“Yo ahora me tengo que ir a almorzar”, le contestó el funcionario. El cineasta enojado se desparramó sobre un sillón, puso sus pies sobre el escritorio y sacó de su mochila un sándwich de queso. “Yo también voy a comer, andá tranquilo”, le dijo desafiante.
Cuando Manuel Antín volvió del almuerzo, el cineasta seguía en su despacho. Pero después de un rato, Alejandro Agresti se cansó y se retiró del lugar. El joven artista quería un subsidio para hacer su primer largometraje, que al final consiguió al cumplir con todos los requisitos.
Esta anécdota de 1984 ilustra la importancia que desde siempre tienen los fondos públicos para quienes se dedican al cine en la Argentina, fondos que representan hoy unos 65 millones de pesos al año. El problema es que el manejo de esos fondos se encuentra ahora bajo sospecha como nunca antes.
La polémica explotó en noviembre del año pasado, cuando apareció una denuncia judicial que sacudió al mundillo del cine local. La presentación revelaba supuestas irregularidades en el otorgamiento de los subsidios, que incluían desde fondos para documentales que nunca se terminaron hasta arbitrariedades en su asignación e incumplimientos en los aportes a organismos civiles.
El escándalo trepó rápidamente y derivó tres meses más tarde en la renuncia de Jorge Alvarez a su cargo de director del INCAA, días después de que la Justicia le pidiera al Instituto toda la documentación sobre los subsidios cuestionados.
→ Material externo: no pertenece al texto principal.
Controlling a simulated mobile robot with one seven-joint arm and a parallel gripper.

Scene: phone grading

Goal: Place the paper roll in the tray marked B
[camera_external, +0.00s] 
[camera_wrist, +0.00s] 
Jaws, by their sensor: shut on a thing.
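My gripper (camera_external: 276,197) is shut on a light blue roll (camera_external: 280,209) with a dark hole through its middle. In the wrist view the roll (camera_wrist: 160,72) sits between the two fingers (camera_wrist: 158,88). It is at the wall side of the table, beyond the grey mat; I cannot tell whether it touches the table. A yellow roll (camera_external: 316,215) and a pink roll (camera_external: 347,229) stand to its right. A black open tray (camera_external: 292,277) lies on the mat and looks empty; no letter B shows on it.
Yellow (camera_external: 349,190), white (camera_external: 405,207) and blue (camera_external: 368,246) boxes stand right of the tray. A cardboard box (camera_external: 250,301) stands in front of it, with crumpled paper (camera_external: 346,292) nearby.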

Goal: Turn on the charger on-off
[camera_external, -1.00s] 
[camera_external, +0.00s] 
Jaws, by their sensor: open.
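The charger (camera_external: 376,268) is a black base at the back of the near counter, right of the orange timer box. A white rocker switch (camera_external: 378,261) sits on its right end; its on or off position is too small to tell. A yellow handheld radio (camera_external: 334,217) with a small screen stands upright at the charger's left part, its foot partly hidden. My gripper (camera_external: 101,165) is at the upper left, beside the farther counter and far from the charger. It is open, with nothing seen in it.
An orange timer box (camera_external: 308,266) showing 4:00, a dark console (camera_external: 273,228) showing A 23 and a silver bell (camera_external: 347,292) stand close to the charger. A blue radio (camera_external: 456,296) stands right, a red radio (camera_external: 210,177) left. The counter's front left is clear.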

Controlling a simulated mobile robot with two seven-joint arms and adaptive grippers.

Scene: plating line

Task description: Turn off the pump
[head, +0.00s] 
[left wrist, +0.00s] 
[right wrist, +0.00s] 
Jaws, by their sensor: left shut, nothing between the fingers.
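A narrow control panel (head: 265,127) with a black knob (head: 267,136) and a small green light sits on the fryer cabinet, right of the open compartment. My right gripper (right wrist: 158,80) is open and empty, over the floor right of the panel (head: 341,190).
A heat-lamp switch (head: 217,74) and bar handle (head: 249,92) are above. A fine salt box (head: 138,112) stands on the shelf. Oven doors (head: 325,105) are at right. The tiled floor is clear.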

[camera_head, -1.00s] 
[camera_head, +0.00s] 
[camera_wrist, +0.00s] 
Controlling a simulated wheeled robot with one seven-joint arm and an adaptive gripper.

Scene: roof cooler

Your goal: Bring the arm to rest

El alboroto fue tan grande que lo primero que hizo la nueva titular del INCAA, Liliana Mazure, fue publicar en Internet el listado de personas que habían recibido fondos del organismo.
La denuncia judicial se presentó de manera anónima y apunta contra una serie de subsidios que fueron entregados a un mismo productor, Pablo Rovito. “No voy a hacer comentarios hasta que la causa se cierre”, respondió cuando fue contactado por Perfil.